The old cylinder head and igniter gaskets were made from 0.0625-inch thick copper. The old gaskets still looked serviceable but I made new ones. I made them by marking a sheet of copper with the outline of the old gaskets before cutting and filing to shape.

Assembly and starting

Assembly presented no problems. I timed the igniter to trip when the piston was at 18 degrees before top dead center and the exhaust valve to open at 40 degrees before bottom dead center and to close some 10 degrees after top dead center.

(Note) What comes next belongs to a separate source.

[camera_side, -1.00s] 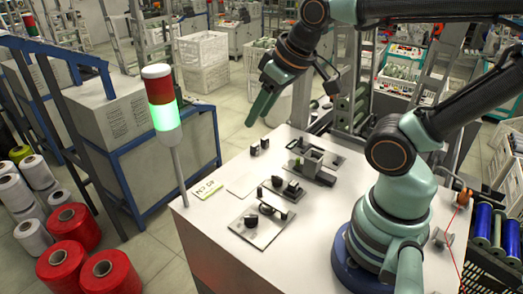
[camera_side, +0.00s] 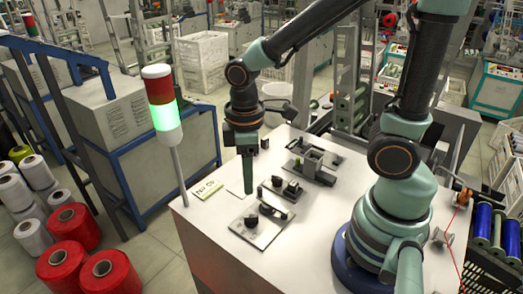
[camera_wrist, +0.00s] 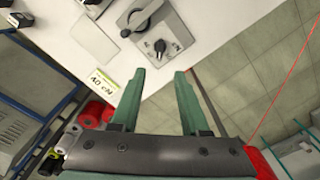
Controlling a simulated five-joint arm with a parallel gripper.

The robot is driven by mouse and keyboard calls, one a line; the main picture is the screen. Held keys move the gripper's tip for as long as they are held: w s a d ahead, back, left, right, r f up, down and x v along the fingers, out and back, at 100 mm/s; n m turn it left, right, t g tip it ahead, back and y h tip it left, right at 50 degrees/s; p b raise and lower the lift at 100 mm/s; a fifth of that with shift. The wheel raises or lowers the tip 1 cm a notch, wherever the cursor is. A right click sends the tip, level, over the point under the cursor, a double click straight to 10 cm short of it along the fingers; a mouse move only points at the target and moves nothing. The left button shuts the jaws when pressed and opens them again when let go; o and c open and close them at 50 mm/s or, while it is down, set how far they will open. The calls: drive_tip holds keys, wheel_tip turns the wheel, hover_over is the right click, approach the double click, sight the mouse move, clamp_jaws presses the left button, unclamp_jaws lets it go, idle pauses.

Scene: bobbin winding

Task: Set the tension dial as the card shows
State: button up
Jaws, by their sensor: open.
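The tension dial is a black knob (camera_wrist: 160,46) on a grey metal plate (camera_wrist: 182,28), with dark marks on the plate beside it. In the side view the knob (camera_side: 251,220) and its plate (camera_side: 270,237) lie at the front of the white table. The card (camera_wrist: 102,84), white with a yellow-green edge, appears to read "40 cN"; it also shows in the side view (camera_side: 207,188) at the table's left edge. My gripper (camera_wrist: 158,74) is open and empty, fingers pointing down. In the side view my gripper (camera_side: 248,191) hangs behind the knob, apart from it.
A second plate with black parts (camera_side: 283,187) lies just behind the dial plate. A larger fixture (camera_side: 316,160) stands farther back. A signal tower (camera_side: 162,105), lit green, rises at the table's left corner. A blank pale sheet (camera_wrist: 94,40) lies flat beside the card.

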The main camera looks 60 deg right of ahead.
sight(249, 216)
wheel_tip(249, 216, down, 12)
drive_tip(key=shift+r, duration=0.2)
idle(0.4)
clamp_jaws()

Ignition is through a 6-volt battery and coil in the new battery box. This engine was originally fitted with a magneto, evidenced by the metal ring on the igniter side of the water hopper to support the wire from the magneto to the igniter. At the time of writing, I have just purchased a small Sumter magneto with the intention of making a bracket and gear wheel for it as a project next winter.

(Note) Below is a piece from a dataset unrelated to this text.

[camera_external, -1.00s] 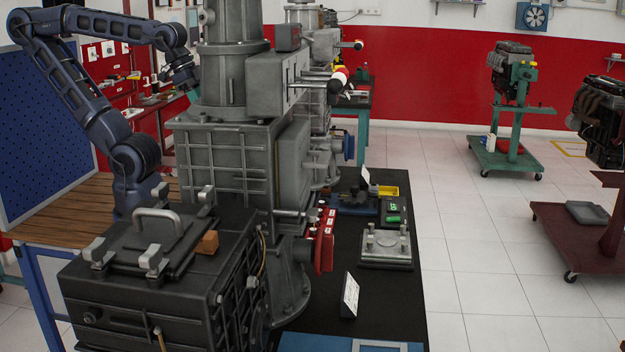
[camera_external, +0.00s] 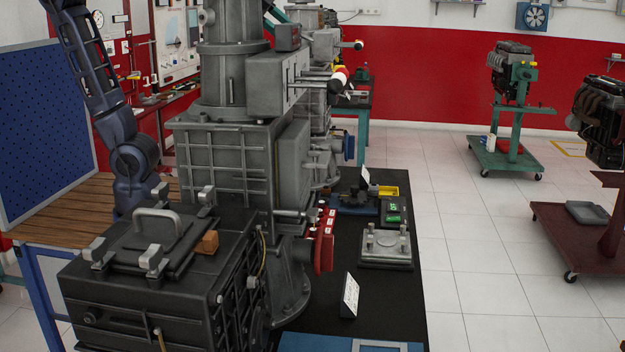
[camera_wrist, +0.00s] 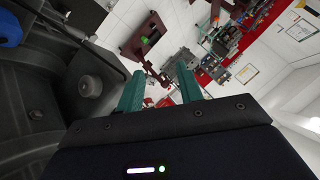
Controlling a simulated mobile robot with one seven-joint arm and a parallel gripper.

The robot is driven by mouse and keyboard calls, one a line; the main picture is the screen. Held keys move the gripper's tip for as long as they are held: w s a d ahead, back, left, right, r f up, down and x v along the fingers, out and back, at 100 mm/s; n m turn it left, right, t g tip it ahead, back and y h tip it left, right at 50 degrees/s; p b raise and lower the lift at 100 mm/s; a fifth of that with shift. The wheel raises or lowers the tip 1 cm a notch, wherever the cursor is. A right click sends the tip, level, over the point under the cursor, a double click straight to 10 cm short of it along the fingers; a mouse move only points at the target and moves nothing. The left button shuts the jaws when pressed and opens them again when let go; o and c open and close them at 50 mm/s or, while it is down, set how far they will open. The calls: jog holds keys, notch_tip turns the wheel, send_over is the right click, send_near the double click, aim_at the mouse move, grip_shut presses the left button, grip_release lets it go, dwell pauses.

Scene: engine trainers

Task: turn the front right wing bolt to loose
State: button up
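A dark box (camera_external: 130,305) stands in the foreground of the external view, with a handled lid (camera_external: 180,262) on top. Grey wing-like fasteners stand around the lid; the near right one (camera_external: 151,259) looks upright, but its tightness cannot be told. My arm rises out of the top left of the external view. Teal strips (camera_external: 275,13) at the top edge there look like part of my gripper. In the wrist view my gripper (camera_wrist: 161,72) has its two teal fingers apart, with nothing between them. No wing fastener is clearly seen in the wrist view.
A tall grey machine column (camera_external: 225,160) stands behind the box. A wooden bench (camera_external: 50,222) is at left. The black tabletop (camera_external: 385,300) carries a grey plate with posts (camera_external: 388,250) and a small sign (camera_external: 349,296). In the wrist view dark machine parts with a round knob (camera_wrist: 90,86) lie close at left.

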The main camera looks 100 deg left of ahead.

No starting wrench arrived with the engine and the belt pulley inner boss was profiled to provide a starting lug. I made a starting wrench from various pieces of steel in my scrap bin to match this lug.

After checking that all nuts were tight, I greased and oiled the engine before adding fuel. I filled the drip feed oiler and initially set it to 10 drips a minute to fully lubricate the repaired piston. While choking the mixer, I turned the engine over after switching on the battery/coil. After a few turns it coughed and started to run a little fast. After it had warmed up a little, I adjusted the governor so that it was working around 400 revs, plenty fast enough for demonstration purposes. Care is needed when starting the engine, as it floods easily if the needle is not carefully set, perhaps in view of its relatively steep taper. I found that the choke only needed to be closed to prime the engine, then set half open until the engine ran. I ran the engine for several hours over a couple of days, keeping it well-lubricated to bed everything in. I checked and tightened, if necessary, all nuts and examined the repairs for signs of any problem. All appeared well.

Another restoration completed, the engine having a well-worn, no nonsense look, still in its working clothes.